12. Common mistakes you make

A. Wrong label format

The label must be:

class_id x_center y_center width height

and values should be normalized. Wrong formatting will break training or degrade results. 

B. Class IDs do not match

data.yaml

If data.yaml says:

names:
  0: bottle
  1: cup

then class 0 must always mean bottle and class 1 must always mean cup.

C. Missing label files

Every training image that contains objects should have a matching label file.

D. Poor train/val split

Do not put nearly identical images into both train and val, or validation will look artificially good.

E. Too little diversity

If all images look the same, the model may fail in real scenes.
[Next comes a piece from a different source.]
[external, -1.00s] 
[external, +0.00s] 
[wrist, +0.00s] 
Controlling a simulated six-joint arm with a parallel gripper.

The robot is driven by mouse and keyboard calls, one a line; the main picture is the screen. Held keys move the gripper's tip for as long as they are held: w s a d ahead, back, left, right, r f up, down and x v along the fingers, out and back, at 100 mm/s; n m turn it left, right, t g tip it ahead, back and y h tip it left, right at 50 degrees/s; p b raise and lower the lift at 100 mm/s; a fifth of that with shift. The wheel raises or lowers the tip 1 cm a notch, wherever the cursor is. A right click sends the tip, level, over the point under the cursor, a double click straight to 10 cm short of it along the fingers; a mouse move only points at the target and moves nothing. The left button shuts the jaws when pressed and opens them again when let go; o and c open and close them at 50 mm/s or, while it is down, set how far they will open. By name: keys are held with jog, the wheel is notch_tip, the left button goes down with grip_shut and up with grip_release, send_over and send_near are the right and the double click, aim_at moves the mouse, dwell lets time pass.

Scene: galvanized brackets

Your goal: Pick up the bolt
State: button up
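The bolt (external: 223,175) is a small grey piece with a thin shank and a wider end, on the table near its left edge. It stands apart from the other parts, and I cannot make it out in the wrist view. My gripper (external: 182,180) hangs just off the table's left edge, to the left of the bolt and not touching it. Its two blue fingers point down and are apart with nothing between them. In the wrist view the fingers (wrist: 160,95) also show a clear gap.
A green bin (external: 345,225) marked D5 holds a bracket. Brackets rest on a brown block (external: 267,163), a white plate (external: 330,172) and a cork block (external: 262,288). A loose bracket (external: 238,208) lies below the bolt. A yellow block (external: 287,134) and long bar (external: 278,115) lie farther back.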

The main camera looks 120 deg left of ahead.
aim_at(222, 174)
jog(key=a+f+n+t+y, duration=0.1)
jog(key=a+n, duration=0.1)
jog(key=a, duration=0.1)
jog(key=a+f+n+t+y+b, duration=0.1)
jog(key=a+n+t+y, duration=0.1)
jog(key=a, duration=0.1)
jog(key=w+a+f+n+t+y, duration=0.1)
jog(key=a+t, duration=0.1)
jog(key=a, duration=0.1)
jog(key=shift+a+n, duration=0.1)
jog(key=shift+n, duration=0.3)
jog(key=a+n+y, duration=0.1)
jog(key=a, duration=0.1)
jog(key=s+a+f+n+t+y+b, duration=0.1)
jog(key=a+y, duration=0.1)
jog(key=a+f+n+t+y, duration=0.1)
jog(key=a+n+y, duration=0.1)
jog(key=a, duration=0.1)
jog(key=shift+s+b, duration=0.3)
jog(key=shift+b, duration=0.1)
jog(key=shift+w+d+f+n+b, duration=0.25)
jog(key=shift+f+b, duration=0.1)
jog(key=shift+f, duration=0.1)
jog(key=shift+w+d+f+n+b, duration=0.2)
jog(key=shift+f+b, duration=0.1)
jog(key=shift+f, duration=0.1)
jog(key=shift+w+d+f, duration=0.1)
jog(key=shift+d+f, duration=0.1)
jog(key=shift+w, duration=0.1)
Data diversity and augmentation matter for generalization. 


13. Suggested learning order

A very practical learning plan is:

Lesson 1: What is object detection?

Explain:

  • class label

  • bounding box

  • confidence

  • train / val / test

Lesson 2: Data annotation

 Labelling 20–50 images in YOLO format.

Lesson 3: Dataset structure

  • images/train, images/val

  • labels/train, labels/val

  • data.yaml

Lesson 4: Training

Run:

yolo detect train model=yolo11n.pt data=data.yaml epochs=50 imgsz=640

Lesson 5: Validation

Run:

yolo detect val model=runs/detect/train/weights/best.pt data=data.yaml

Lesson 6: Prediction

Run:

yolo detect predict model=runs/detect/train/weights/best.pt source=test.jpg

Lesson 7: Error analysis

  • false positives

  • missed objects

  • confusing classes

  • bad annotations

This aligns well with the documented Ultralytics workflow and performance evaluation process. 


14. Best beginner settings

For a first object detection project, a safe starting point is:

yolo detect train model=yolo11n.pt data=data.yaml epochs=50 imgsz=640 batch=8

Reason:

  • yolo11n.pt is lightweight

  • 640 is a common image size

  • smaller batch is easier on limited GPU memory

Model size choice is a practical tradeoff between speed and accuracy within the YOLO11 family. 


15. One-sentence summary

You can remember this:

Prepare labeled data → write data.yaml → train with YOLO11 → validate with mAP/precision/recall → use best.pt for detection on new images or videos.